By Jason Vance
Special to the Gladstone Dispatch
The severe weather season has had an early and active start this year and according to USDA Meteorologist Brad Rippey, it is expected to continue.
“We still have two-thirds of the peak of the season ahead of us,” Rippey said. “That being May and June before we start to settle down in the mid to late summer months with less severe weather at that point.”
Rippey said in the month of March an estimated 300 tornadoes were seen across the United States, which is well above average and most of that activity focused across the Mid-South and lower Midwest.

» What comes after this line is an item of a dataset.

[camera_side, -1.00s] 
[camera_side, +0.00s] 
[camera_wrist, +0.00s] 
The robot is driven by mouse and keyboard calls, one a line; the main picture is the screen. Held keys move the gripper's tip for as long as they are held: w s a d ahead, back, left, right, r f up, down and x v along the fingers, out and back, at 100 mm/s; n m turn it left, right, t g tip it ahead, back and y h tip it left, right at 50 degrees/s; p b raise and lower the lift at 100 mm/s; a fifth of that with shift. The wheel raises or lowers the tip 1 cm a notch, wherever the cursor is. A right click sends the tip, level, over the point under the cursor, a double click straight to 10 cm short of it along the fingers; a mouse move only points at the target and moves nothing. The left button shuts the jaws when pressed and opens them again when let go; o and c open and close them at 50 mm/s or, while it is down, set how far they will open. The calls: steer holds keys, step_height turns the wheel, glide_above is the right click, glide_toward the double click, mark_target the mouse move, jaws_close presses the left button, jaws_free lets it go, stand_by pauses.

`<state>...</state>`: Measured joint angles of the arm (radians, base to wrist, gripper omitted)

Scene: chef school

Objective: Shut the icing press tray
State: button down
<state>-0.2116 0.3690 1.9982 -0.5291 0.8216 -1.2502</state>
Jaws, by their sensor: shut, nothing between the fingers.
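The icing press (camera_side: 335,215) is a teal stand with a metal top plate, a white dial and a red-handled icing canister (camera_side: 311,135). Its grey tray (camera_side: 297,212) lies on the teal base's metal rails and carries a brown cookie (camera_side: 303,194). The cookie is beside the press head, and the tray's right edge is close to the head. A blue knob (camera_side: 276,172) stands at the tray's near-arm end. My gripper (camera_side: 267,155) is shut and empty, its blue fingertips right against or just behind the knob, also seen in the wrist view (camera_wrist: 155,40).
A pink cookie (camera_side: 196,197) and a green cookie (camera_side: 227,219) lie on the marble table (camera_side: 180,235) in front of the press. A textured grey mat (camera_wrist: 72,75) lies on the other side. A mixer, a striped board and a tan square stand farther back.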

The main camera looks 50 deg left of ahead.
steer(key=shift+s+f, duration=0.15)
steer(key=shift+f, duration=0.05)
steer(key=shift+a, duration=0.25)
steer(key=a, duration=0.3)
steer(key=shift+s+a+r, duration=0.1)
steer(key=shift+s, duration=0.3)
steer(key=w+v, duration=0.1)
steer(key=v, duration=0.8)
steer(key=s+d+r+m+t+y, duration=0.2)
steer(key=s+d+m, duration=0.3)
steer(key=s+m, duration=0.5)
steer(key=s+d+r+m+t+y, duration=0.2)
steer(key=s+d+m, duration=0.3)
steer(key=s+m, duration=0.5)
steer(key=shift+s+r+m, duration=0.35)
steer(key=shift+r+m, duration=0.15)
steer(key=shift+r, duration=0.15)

As active as March was, April topped it with over 300 tornadoes and has pushed the season to date for the United States to nearly 700 tornadoes during the first four months of the year.
In April severe weather was spread out across most days of the month with a big outbreak early in the month when flooding was seen in the Ohio valley and into the lower Midwest.
“More recently we’ve seen kind of a daily number of severe weather outbreaks starting back during the second half of the month and pretty much continuing every day to the present,” Rippey said.
April’s severe weather outbreaks have shifted into more traditional Tornado Alley areas of the Central and Great Plains, however Rippey says there has still been a fair share of storms in the Mid-South and lower Midwest, with most of those have been confined to the southeastern half of the Midwest.
“Only recently have we seen those storms extending farther north,” Rippey said. “There have been isolated tornadoes from Nebraska to as far north as Minnesota and Wisconsin.”
Rippey doesn’t expect any real change, in that severe weather will be seen daily somewhere in the country.
“Now we are back to the areas that have been hit repeatedly in March and April,” Rippey said.
Monthly averages in the U.S. include 269 tornadoes for May and 191 for June. With over 300 tornadoes in April, severe weather is well above the average of 190.